::: MATERIAL TO PROCESS :::

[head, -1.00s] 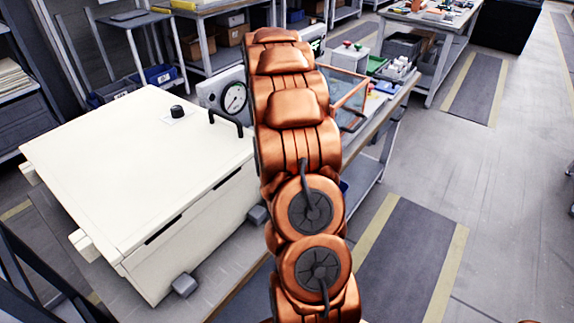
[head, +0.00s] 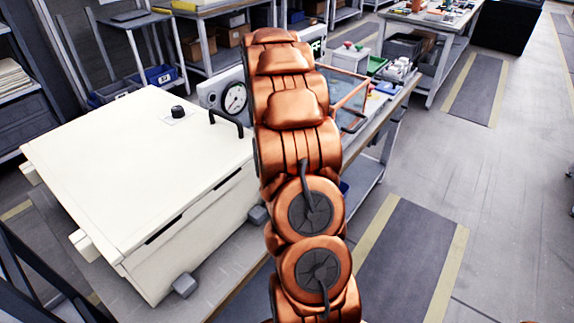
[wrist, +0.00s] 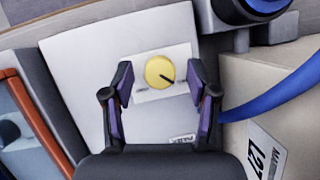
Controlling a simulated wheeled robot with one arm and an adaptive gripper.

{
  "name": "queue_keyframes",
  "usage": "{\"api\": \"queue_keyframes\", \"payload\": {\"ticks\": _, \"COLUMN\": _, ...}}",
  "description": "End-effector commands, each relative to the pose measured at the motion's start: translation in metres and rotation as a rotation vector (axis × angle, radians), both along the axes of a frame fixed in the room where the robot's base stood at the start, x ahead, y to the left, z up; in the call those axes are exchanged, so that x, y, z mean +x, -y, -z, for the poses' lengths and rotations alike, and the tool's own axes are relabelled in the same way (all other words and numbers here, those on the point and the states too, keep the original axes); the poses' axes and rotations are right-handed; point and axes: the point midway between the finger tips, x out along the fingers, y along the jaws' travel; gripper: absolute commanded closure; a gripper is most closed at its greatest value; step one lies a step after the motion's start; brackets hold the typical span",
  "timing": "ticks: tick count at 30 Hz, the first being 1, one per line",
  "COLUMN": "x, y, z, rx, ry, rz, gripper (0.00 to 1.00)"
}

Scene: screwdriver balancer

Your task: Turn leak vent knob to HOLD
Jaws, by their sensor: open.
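A round yellow knob (wrist: 159,71) with a dark pointer sits on a small white label plate (wrist: 147,96) on a pale panel in the wrist view. Its pointer is toward the lower right, near small print too blurred to read. My gripper (wrist: 161,82) is open, with one finger on each side of the knob and a visible gap to it on both sides. I cannot tell how far the fingertips are above the panel. In the head view my arm hides the gripper and the yellow knob.
A large white sloped cabinet (head: 130,180) with a black knob (head: 177,111) and black handle (head: 226,122) fills the left of the head view. A dial gauge (head: 234,98) stands behind it. In the wrist view a blue hose (wrist: 258,102) and a beige box (wrist: 268,75) lie right.

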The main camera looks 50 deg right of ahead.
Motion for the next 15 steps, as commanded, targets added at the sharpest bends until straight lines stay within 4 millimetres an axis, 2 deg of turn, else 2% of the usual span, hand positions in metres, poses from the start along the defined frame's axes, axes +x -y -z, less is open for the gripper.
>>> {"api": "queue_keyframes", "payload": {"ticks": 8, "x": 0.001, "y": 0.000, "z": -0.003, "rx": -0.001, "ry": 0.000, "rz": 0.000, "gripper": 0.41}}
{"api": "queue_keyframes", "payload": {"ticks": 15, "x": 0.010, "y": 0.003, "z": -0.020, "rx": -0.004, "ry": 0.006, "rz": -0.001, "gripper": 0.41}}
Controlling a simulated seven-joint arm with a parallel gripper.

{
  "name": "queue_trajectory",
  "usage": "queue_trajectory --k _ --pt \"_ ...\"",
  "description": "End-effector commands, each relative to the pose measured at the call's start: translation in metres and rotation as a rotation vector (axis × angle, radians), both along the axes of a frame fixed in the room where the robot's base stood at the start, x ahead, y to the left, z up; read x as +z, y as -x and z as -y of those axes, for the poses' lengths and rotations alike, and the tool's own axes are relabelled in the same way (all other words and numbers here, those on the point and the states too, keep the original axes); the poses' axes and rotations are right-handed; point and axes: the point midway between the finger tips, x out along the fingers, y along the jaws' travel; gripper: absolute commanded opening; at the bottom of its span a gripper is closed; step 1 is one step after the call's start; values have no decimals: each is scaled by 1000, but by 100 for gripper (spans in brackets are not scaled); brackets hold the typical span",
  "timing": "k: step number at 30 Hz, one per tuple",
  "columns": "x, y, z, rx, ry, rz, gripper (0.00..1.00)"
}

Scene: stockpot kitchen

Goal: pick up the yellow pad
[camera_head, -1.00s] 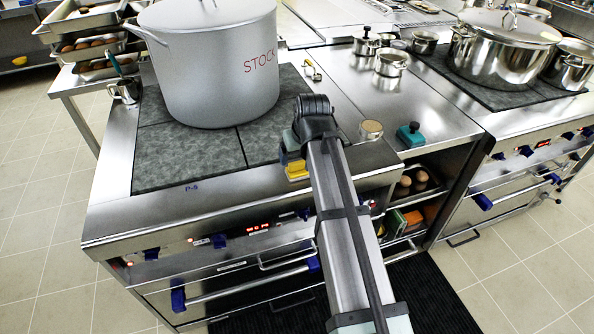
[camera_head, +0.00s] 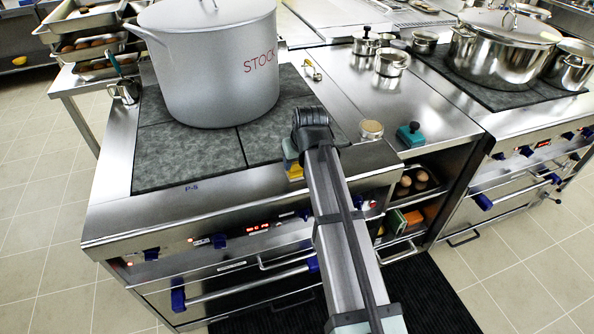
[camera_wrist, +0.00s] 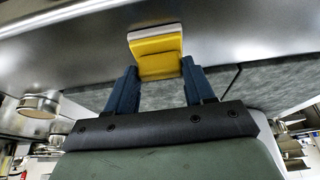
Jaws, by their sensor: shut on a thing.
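The yellow pad (camera_wrist: 156,53) is a small yellow block with a pale edge. In the wrist view it sits between the two dark blue fingertips of my gripper (camera_wrist: 160,80), which are shut on it. In the head view only a small part of the yellow pad (camera_head: 295,171) shows at the front edge of the stove, beside my gripper (camera_head: 292,160). My arm hides the rest. I cannot tell whether the pad still touches the steel.
A large stockpot (camera_head: 212,70) stands on the dark cooktop behind my gripper. A round tin (camera_head: 371,130) and a teal-handled item (camera_head: 410,134) lie on the steel counter to the right. The counter's front strip is clear on the left.

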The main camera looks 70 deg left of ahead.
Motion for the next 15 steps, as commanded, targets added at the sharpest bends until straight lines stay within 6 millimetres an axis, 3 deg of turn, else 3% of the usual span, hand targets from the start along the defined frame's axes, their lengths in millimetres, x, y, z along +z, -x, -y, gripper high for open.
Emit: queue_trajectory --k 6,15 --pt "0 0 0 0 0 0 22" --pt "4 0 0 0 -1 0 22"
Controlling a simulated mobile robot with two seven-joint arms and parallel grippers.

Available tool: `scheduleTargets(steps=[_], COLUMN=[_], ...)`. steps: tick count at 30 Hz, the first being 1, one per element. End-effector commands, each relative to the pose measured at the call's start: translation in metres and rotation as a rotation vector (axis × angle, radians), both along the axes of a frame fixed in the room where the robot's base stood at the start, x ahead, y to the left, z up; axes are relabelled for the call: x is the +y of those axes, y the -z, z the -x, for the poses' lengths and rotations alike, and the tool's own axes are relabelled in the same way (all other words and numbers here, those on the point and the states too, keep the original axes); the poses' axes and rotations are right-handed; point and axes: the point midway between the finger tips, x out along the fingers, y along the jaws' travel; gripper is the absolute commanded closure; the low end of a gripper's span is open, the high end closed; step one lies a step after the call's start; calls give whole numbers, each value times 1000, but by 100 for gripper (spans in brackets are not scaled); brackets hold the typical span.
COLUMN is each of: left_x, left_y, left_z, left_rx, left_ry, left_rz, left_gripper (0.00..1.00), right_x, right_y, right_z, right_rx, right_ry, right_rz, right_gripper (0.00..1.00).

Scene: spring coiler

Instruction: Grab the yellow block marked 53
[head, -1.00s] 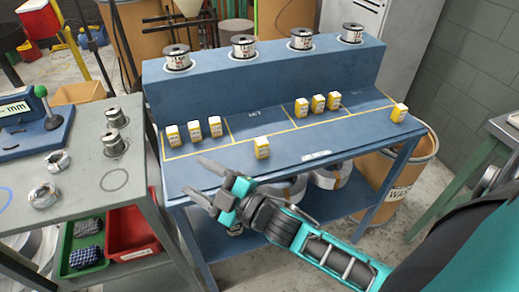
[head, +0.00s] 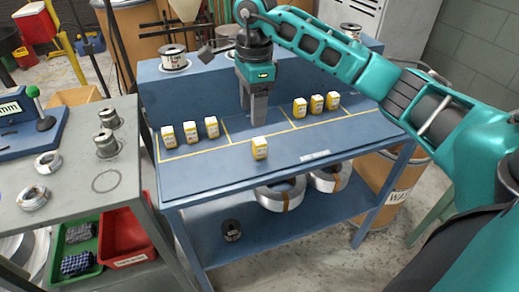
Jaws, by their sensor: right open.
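Several small yellow-and-white blocks stand on the blue bench (head: 300,160). Their markings are too small to read, so I cannot tell which is marked 53. One block (head: 260,148) stands alone near the front middle. Three stand at the left, the nearest to the middle being this block (head: 211,127). Three stand at the right, with this one (head: 316,104) in their middle. My right gripper (head: 254,112) points down over the bench behind the lone block, open and empty. It appears apart from every block. My left gripper is not in view.
Spools stand on the raised back ledge, one at the left (head: 174,58); my right arm hides others and the bench's right end. A grey table (head: 75,190) with metal coils stands at the left. Wire coils (head: 280,195) lie on the lower shelf.

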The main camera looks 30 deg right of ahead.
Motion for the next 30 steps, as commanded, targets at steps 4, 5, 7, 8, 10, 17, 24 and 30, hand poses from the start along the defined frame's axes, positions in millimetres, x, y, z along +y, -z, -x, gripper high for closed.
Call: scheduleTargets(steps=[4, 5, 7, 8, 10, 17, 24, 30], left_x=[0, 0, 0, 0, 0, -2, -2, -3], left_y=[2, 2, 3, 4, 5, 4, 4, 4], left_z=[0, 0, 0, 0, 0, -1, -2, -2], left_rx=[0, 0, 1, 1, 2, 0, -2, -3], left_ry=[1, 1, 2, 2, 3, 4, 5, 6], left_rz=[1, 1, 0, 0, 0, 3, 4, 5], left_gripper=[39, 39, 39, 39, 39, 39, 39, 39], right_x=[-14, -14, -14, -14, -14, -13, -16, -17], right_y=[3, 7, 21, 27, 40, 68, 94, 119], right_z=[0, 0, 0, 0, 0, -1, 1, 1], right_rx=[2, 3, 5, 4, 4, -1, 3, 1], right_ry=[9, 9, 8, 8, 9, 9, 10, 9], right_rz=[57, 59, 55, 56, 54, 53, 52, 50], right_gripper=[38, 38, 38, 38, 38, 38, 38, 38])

:::

### [REQUIREMENT]
Only the lines from the start of the records above through the line containing "Your task: Turn leak vent knob to HOLD" should be returned, exactly and with both ends, please; the pictures stay out.

### [ANSWER FOR THIS EXERCISE]
[head, -1.00s] 
[head, +0.00s] 
[wrist, +0.00s] 
Controlling a simulated wheeled robot with one arm and an adaptive gripper.

{
  "name": "queue_keyframes",
  "usage": "{\"api\": \"queue_keyframes\", \"payload\": {\"ticks\": _, \"COLUMN\": _, ...}}",
  "description": "End-effector commands, each relative to the pose measured at the motion's start: translation in metres and rotation as a rotation vector (axis × angle, radians), both along the axes of a frame fixed in the room where the robot's base stood at the start, x ahead, y to the left, z up; in the call those axes are exchanged, so that x, y, z mean +x, -y, -z, for the poses' lengths and rotations alike, and the tool's own axes are relabelled in the same way (all other words and numbers here, those on the point and the states too, keep the original axes); the poses' axes and rotations are right-handed; point and axes: the point midway between the finger tips, x out along the fingers, y along the jaws' travel; gripper: absolute commanded closure; a gripper is most closed at its greatest value; step one lies a step after the motion's start; brackets hold the typical span",
  "timing": "ticks: tick count at 30 Hz, the first being 1, one per line",
  "COLUMN": "x, y, z, rx, ry, rz, gripper (0.00 to 1.00)"
}

Scene: screwdriver balancer

Your task: Turn leak vent knob to HOLD

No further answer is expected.